Blizzard has mastered the art of habit-forming gameplay, and I'm enjoying my Hearthstone habit. It's nice to lose control sometimes, to stay up until three in the morning playing a game I just can't quit, as I've done over and over with Civilization. But it's too simple to say that I play Hearthstone because it's “fun.” I'm hooked on it. It may be a passing fascination, no more damaging than if I were a regular bridge player, but it's more than "fun" that keeps me up late fiddling with my Rogue deck.

I've grown very attached to my Rogue deck, which I make little tweaks to after every match.

Whether they're free-to-play or not, we allow games to manipulate our reality. That's not a criticism—it's what they do by nature—but it's necessary to pull back sometimes and make sure we know what we're giving them permission to do. I have a lot of fun in Hearthstone, but I'm also giving it permission to mix that fun with a state of compulsive play where I'm barraged with extrinsic rewards and all the same little highs I get from gambling.

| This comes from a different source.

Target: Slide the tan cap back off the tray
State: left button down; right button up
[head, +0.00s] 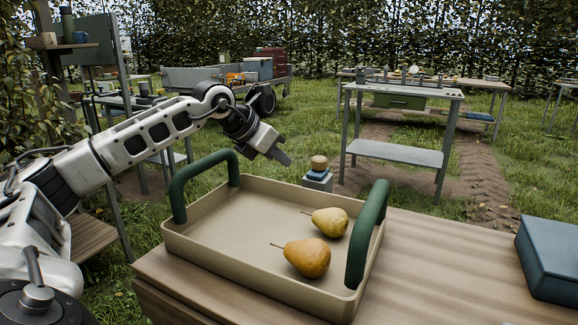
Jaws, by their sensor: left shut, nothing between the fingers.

The next time you're up at 2 a.m. playing a game, or you're about to buy a new Hearthstone deck or Team Fortress 2 key, I recommend doing the same: think about what you're doing and permit the game play its role in convincing you to do it. For me, the act prevents buyer's remorse and helps me stay healthy with my gaming. It's the reason I uninstalled Threes on my iPhone when I found I was playing it more as a tic than a source of fun. And if Hearthstone ever stops being fun, I'll uninstall it, too. I don't feel bad about spending a few dollars to be entertained, but I need to be sure that I'm buying entertainment, and not hitting “Max Bet.”